Il existe aujourd'hui de nombreuses technologies qui ont fait leurs preuves. Il y en a certaines qui sont déjà massivement utilisées dans le monde et continuent de croître comme les panneaux photovoltaïques ou l'éolien. D'autres sont encore au stade expérimental mais nous promettent de belles choses en matière d'énergie. Nous présenterons donc les technologies des plus matures aux plus expérimentales.
Nous allons donc aborder diverses technologies comme les biogaz, la fusion nucléaire ou encore la blockchain et tenter d'imaginer leurs usages à venir et l'interdépendance entre ces technologies.

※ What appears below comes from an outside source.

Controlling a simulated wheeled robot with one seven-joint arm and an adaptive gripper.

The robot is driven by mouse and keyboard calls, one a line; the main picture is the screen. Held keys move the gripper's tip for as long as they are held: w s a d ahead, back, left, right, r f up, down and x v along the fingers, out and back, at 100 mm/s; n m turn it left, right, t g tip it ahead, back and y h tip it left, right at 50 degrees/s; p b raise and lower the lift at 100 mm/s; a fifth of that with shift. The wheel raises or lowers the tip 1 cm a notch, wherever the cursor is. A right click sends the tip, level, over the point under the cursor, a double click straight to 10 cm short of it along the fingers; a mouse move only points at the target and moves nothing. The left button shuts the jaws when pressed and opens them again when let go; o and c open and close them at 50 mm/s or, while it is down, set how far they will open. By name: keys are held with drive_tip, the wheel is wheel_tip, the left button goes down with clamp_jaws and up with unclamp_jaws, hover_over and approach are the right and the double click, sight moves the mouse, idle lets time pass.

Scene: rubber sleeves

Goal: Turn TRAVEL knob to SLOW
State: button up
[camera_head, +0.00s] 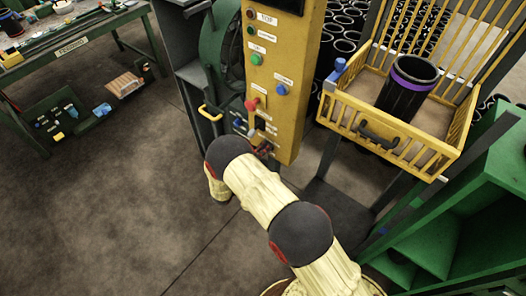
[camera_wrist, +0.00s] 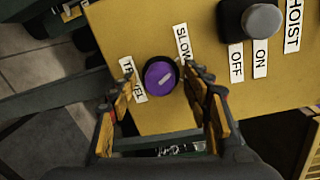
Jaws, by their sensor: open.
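The TRAVEL knob is a round purple knob (camera_wrist: 158,79) with a dark rim and a short pale pointer mark, set on a yellow panel in the wrist view. The TRAVEL label (camera_wrist: 132,79) is to its left and the SLOW label (camera_wrist: 182,43) is at its upper right. The pale mark lies slanted on the knob's face, not clearly lined up with SLOW. My gripper (camera_wrist: 157,88) is open, its two fingers on either side of the knob. I cannot tell whether either finger touches it. In the head view, my arm hides the knob.
A grey HOIST switch (camera_wrist: 262,20) with OFF and ON labels sits to the right of the knob. In the head view, the yellow control column (camera_head: 286,75) carries several buttons. A yellow basket (camera_head: 392,145) with a black sleeve (camera_head: 405,95) stands at its right.

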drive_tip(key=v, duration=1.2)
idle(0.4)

Les énergies renouvelables et le futur mix énergétique français
Une hausse structurelle des énergies renouvelables
Nos modes de production d’électricité influent fortement sur notre façon d'en consommer. En effet, par exemple, une abondance d’électricité à un prix peu cher peut entraîner une surconsommation ou de mauvaises habitudes. A contrario, une énergie chère peut pousser les différentes entreprises et institutions à aller vers plus d’efficacité énergétique. La transition énergétique nous pousse à faire une place aux énergies renouvelables pour réduire nos émissions de gaz à effet de serre.
L'intermittence de ces modes de production pose question et nous pousse à chercher des moyens de flexibilité toujours plus efficaces. Cependant, il s'agit d'une lame de fond de notre société à laquelle il faudra trouver des solutions.
Il faut donc se pencher sur les scénarios probables de modes de production pour imaginer nos futurs usages.
Si l'on regarde le scénario M0 100% renouvelable édité par RTE, on voit donc des projections à plus de 373 TWh pour l'énergie éolienne (dont 224 TWh pour les éoliennes en mer) et 255 TWh pour le solaire.
Il est vrai que ce scénario reste peu probable et difficile à mettre en œuvre, cependant il est évident qu'il faut prendre en compte ces technologies dans nos futurs usages de consommation.
L'évolution des panneaux solaires et du photovoltaïque
Cette technologie est largement connue et démocratisée. La réduction des coûts de construction et d'équipement a largement contribué à son développement. Les panneaux photovoltaïques construits en Asie (principalement en Chine) ont inondé les marchés mondiaux.
Le solaire a connu une hausse très importante de développement, supérieure chaque année aux autres filières de production. Il a d'ailleurs atteint 58% d'augmentation en une année en termes de capacité de production.
Le coût de production marginal (le coût de production pour un kWh supplémentaire) est presque nul. Enfin le succès de cette énergie est en partie dû à ses avantages en milieu urbain. Les nombreuses toitures et bâtiments permettent l'installation de panneaux et leurs entretiens peuvent être mutualisés. Comme nous le verrons, l'autoconsommation pourra se développer à un niveau suffisant grâce à cette technologie.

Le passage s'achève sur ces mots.